"""

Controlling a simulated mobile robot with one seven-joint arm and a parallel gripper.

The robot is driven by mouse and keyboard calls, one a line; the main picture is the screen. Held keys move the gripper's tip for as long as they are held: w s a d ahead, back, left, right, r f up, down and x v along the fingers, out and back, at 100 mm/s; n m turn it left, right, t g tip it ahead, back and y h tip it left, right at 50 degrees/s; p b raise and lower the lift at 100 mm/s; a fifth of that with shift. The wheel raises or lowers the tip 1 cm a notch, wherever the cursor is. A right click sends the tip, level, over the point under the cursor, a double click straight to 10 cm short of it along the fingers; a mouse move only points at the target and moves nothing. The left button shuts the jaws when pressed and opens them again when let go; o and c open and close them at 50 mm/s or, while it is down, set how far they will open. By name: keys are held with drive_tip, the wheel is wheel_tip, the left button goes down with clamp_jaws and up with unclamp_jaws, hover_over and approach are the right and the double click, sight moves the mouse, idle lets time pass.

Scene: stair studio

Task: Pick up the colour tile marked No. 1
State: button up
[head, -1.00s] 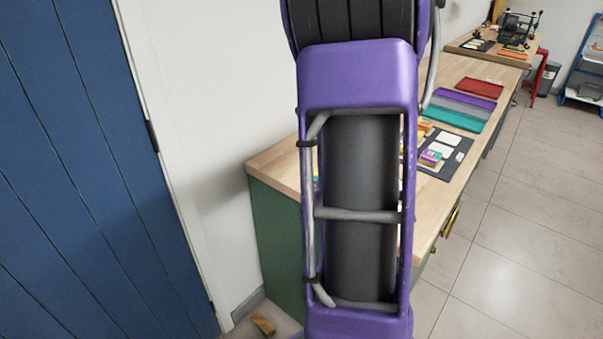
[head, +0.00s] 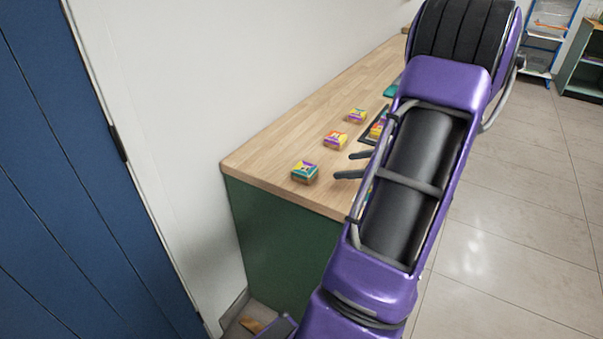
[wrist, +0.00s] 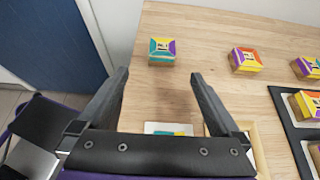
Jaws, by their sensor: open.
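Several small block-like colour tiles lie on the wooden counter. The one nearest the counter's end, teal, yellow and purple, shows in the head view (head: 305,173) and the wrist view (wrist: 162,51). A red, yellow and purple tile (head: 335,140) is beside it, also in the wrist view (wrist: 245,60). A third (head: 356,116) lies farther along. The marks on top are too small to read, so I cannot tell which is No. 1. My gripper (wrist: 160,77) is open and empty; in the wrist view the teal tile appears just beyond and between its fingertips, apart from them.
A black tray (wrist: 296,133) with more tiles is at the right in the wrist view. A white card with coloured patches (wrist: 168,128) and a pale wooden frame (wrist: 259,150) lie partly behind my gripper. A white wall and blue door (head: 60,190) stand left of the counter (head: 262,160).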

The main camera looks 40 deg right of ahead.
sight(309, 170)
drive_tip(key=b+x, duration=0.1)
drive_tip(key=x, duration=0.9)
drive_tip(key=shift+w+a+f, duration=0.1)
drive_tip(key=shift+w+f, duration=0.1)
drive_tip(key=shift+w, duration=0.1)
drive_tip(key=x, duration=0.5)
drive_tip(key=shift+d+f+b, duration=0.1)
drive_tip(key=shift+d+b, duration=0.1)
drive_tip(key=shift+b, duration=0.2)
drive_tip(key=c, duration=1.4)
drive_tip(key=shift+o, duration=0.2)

"""

# Written request:
Determine how many lines contain the word "robot" and reply with that number alone.

# Written response:
2